A wasted trip? Of course not. Along the way I saw and photographed Rannoch Moor looking more tranquil than I have ever seen it; Stob Dearg and its streams in brilliant sunshine; parts of Skye that had previously been under a tumult of foul weather; Bealach na Ba in glorious shafts of late afternoon sun; Skye again, still in cloud but, from a distant vista, its peaks like islands in the sky.
I met some lovely people: the good folk at the curious, community-owned little Glenelg-Skye Ferry that seemed unchanged since I had last used it some 40 years earlier, a thrilling ride through the swirling, 8-knot tide; the woman who stopped to admire a view with me and wished me well on my travels; the former actor now selling his award-winning ice creams from a retro-look silver caravan in Applecross; the hitchhiking artist who had been to see one of her paintings exhibited in public for the first time.
How weird is that?
I had the freedom of travelling by mobile home, essentially unconcerned at where I might wind up and thus able to make the very most of the shortening autumn days.

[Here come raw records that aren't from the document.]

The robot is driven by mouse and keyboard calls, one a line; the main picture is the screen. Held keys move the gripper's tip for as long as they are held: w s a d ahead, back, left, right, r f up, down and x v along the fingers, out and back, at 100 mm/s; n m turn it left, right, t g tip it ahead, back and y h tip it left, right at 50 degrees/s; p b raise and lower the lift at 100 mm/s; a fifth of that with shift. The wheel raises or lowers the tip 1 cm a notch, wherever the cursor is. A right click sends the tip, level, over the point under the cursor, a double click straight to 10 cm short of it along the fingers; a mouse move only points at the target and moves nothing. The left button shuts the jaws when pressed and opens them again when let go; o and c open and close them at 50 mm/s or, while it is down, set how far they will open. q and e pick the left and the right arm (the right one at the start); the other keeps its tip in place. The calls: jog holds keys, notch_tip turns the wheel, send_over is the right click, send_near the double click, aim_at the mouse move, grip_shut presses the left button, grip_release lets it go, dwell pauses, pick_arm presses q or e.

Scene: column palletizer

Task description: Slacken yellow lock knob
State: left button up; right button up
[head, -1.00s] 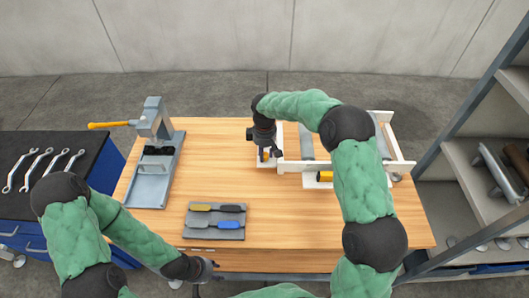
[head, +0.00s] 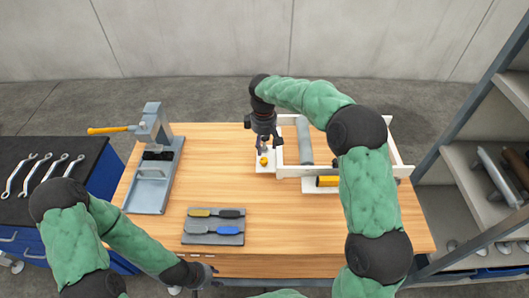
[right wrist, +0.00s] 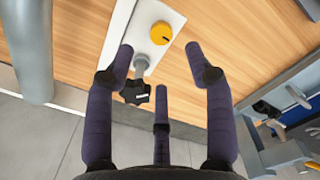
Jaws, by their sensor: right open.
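The yellow knob (head: 264,161) is a small round cap on a white plate (head: 265,168) at the left end of the white frame. In the right wrist view the yellow knob (right wrist: 161,33) has a dark mark on its top. A black lobed knob (right wrist: 135,93) on a metal shaft sits at the plate's end. My right gripper (head: 263,143) is open and empty behind the yellow knob in the head view. In the right wrist view its spread fingers (right wrist: 160,52) are apart from the yellow knob. My left gripper (head: 207,276) is at the table's front edge, its jaws unclear.
The white frame (head: 290,171) holds a grey roller (head: 305,140); a yellow cylinder (head: 327,181) lies at its front. A grey tray (head: 213,239) holds several handled tools. A grey press (head: 149,190) with a yellow lever stands left. The table (head: 215,165) is bare between.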

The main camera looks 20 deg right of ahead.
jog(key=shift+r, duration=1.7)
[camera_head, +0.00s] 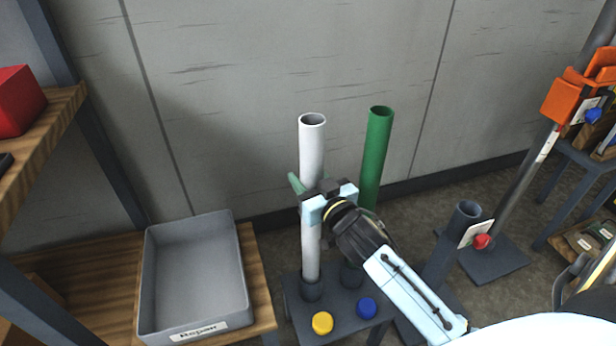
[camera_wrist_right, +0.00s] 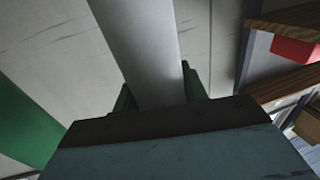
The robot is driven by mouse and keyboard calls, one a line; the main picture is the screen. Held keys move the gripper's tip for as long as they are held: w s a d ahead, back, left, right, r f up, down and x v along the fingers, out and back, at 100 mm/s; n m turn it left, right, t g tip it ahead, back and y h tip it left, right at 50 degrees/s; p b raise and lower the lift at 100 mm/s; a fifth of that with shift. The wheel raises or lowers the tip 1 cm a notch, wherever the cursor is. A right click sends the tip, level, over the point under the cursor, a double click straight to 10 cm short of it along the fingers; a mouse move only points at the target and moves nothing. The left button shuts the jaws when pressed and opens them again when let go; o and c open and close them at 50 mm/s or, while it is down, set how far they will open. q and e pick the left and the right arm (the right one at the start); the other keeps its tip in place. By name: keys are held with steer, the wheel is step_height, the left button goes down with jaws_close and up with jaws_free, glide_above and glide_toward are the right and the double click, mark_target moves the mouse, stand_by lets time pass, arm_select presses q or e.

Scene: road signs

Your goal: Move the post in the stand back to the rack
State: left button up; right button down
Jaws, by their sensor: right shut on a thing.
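A white post (camera_head: 311,245) stands upright with its lower end at the left socket of a dark rack (camera_head: 345,302). How deep it sits in the socket is hard to tell. My right gripper (camera_head: 305,197) is shut on the white post at about mid-height. The post also rises between the fingers in the right wrist view (camera_wrist_right: 145,50). A green post (camera_head: 376,150) stands to the right, in or at the other socket, its lower part partly behind my gripper. A dark tubular stand (camera_head: 440,258) with a red knob (camera_head: 482,242) and white label has an open, empty top. My left gripper is not in view.
A grey tray (camera_head: 190,270) labelled "Repair" rests on a wooden bench left of the rack. A yellow disc (camera_head: 322,323) and a blue disc (camera_head: 367,308) mark the rack's front. A leaning grey pole (camera_head: 527,180) and orange parts (camera_head: 564,100) are at right. A wall is behind.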

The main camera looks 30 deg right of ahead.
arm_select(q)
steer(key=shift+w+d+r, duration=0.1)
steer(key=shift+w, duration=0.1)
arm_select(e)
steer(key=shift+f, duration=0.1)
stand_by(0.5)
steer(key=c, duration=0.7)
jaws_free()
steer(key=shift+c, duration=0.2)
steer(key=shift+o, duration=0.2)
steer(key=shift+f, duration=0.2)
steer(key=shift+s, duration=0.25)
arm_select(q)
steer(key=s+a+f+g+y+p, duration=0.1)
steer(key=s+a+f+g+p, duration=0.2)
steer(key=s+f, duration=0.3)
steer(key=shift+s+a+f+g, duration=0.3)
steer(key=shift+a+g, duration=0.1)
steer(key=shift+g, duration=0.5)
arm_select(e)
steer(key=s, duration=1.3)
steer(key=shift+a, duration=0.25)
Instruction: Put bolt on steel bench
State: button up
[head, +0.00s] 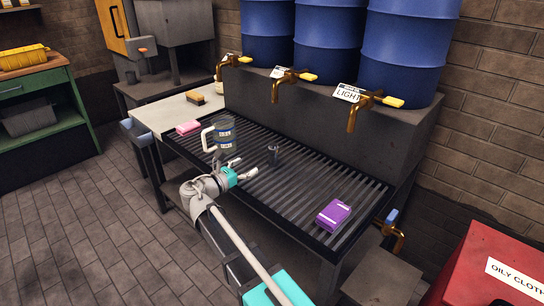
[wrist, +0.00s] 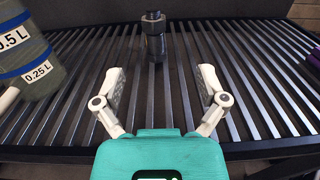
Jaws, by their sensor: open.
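A dark bolt (head: 272,155) stands upright on the black slatted grate (head: 290,182), in the middle of the bench in the head view. In the wrist view the bolt (wrist: 154,38) stands straight ahead, beyond the fingertips and slightly left of centre. My gripper (head: 243,167) is open and empty, low over the grate's front side, to the left of the bolt and apart from it. In the wrist view its two fingers (wrist: 163,84) are spread wide with only slats between them. I cannot tell which surface is the steel bench.
A measuring jug (head: 222,134) stands left of the bolt, close to my gripper. A purple box (head: 334,214) lies right. Brass taps (head: 291,76) overhang the back.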

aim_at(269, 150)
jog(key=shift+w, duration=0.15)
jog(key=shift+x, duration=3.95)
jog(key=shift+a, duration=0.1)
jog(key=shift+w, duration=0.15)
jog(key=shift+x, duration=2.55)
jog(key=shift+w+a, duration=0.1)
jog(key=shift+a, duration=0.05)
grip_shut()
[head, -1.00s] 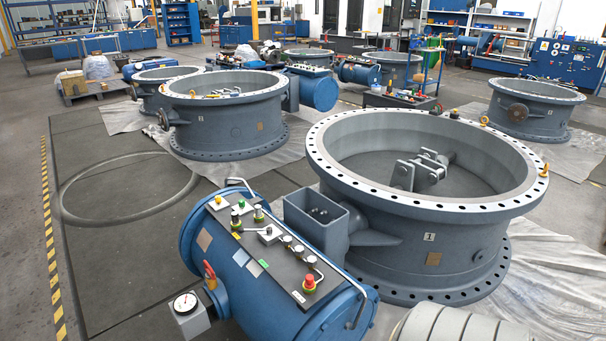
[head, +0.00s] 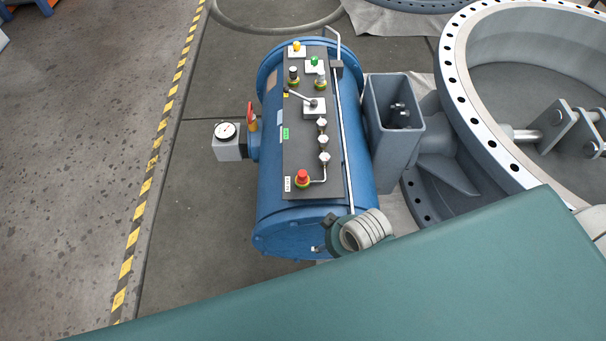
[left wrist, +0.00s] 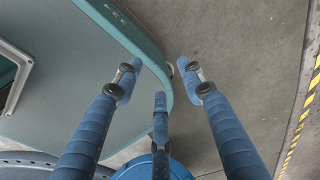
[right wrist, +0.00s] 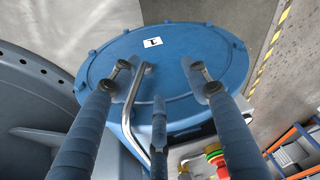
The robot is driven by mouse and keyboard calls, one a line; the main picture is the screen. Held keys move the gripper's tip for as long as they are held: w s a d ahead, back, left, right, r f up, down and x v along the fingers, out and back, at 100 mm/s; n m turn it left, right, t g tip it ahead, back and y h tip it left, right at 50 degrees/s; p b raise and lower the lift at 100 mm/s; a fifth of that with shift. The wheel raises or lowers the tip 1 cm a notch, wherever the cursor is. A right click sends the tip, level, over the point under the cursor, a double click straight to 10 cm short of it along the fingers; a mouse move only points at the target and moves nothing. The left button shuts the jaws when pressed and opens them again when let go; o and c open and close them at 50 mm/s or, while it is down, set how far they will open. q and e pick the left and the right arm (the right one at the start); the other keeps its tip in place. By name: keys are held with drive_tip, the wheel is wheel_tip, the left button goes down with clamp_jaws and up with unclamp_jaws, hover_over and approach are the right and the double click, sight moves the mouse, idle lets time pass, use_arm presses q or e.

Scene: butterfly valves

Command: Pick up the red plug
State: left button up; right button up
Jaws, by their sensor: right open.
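A red mushroom-shaped knob (head: 302,177) on a yellow-green collar stands at the near end of the dark panel on the blue cylinder; it is the likeliest red plug. A red handle (head: 252,116) sticks up by the gauge on the cylinder's left side. My right gripper (right wrist: 155,72) is open and empty, with the round blue cylinder end (right wrist: 175,95) beyond its fingers. A red, yellow and green part (right wrist: 217,160) shows low in that view, partly hidden by a finger.
The panel (head: 305,130) carries a lever, rail, several small fittings, and yellow and green knobs. A gauge (head: 227,131) projects left. A grey box bracket (head: 393,110) and large valve ring (head: 475,120) stand right.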

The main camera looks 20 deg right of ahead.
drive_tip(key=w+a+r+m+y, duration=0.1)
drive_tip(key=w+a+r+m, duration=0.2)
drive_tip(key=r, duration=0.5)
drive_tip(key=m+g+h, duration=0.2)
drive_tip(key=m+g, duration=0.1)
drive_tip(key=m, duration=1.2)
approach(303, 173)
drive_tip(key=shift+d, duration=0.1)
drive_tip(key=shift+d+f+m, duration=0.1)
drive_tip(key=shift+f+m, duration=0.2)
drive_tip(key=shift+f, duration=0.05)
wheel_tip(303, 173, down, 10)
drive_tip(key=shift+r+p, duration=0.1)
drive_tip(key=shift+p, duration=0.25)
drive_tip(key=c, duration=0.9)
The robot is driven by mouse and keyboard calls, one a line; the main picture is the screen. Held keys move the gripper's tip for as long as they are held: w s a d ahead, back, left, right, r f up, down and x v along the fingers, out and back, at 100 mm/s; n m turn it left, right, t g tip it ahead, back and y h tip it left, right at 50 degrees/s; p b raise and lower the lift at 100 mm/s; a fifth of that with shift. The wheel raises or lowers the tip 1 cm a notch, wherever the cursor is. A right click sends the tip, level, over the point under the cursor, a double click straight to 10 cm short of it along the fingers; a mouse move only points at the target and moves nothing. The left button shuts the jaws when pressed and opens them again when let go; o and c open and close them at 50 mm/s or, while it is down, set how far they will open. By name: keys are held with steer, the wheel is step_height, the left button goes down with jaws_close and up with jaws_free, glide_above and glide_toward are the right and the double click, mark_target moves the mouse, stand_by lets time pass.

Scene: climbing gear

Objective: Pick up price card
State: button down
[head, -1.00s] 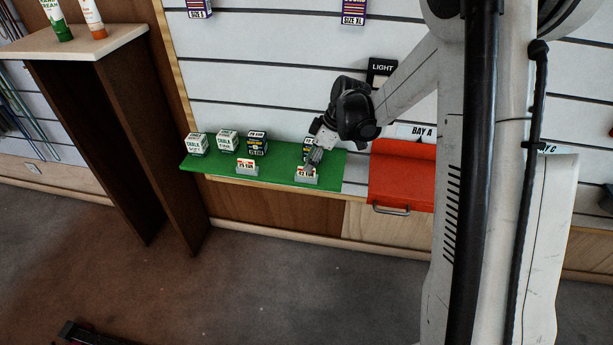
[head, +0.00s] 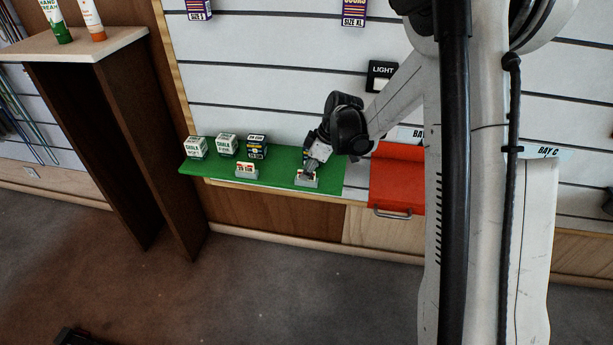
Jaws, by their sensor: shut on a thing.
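One price card (head: 306,175) stands in a grey holder (head: 306,183) at the right end of the green shelf. My gripper (head: 310,169) reaches down onto this card from above and is shut on it. The fingers cover part of the card's face, so its print is hard to read. The card still appears to be in or just at its holder. A second price card (head: 246,168) stands in its own grey holder to the left, apart from my gripper.
Small boxes stand on the green shelf (head: 275,178): two white chalk boxes (head: 228,144) and a dark box (head: 257,146). Another box is mostly hidden behind my gripper. A red bin with a handle (head: 397,180) is right of the shelf. A brown side table (head: 120,46) holds tubes at left.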

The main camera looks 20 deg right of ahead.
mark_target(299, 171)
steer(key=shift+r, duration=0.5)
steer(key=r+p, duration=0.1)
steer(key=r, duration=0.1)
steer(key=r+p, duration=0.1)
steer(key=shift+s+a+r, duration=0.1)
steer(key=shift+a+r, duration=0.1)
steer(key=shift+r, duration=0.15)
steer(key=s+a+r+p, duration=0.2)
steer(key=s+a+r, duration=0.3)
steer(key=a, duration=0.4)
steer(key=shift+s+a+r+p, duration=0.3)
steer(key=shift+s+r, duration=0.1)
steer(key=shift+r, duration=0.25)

So to end where I began: I'll be back.
A footnote: I had the most eerie of experiences driving south again. On my way I passed Glen Affric. I contemplated a detour to visit, as it is one of the most beautiful places I know. But the light was going, I had been driving all day, and I was anxious to get to the camping ground I had earmarked on Loch Tay before nightfall.
So I drove past. I parked up in my allotted space alongside Loch Tay, got the dinner on, poured a glass of wine and sat down to check e-mails on my phone. Quite bizarrely, as I had been passing Glen Affric a man in Germany had been ordering a print of one of my views of it on my website.
When I got into conversation with him on e-mail, it turned out that he knew it because relatives of his had lived there, in one of those cottages, before they were modernised. Now, if you know Glen Affric, you will appreciate just how random this is. And if you don't know it, suffice to say there is only a handful of habitations there.
This coincidence is so spooky I have been telling the story ever since. As you can see!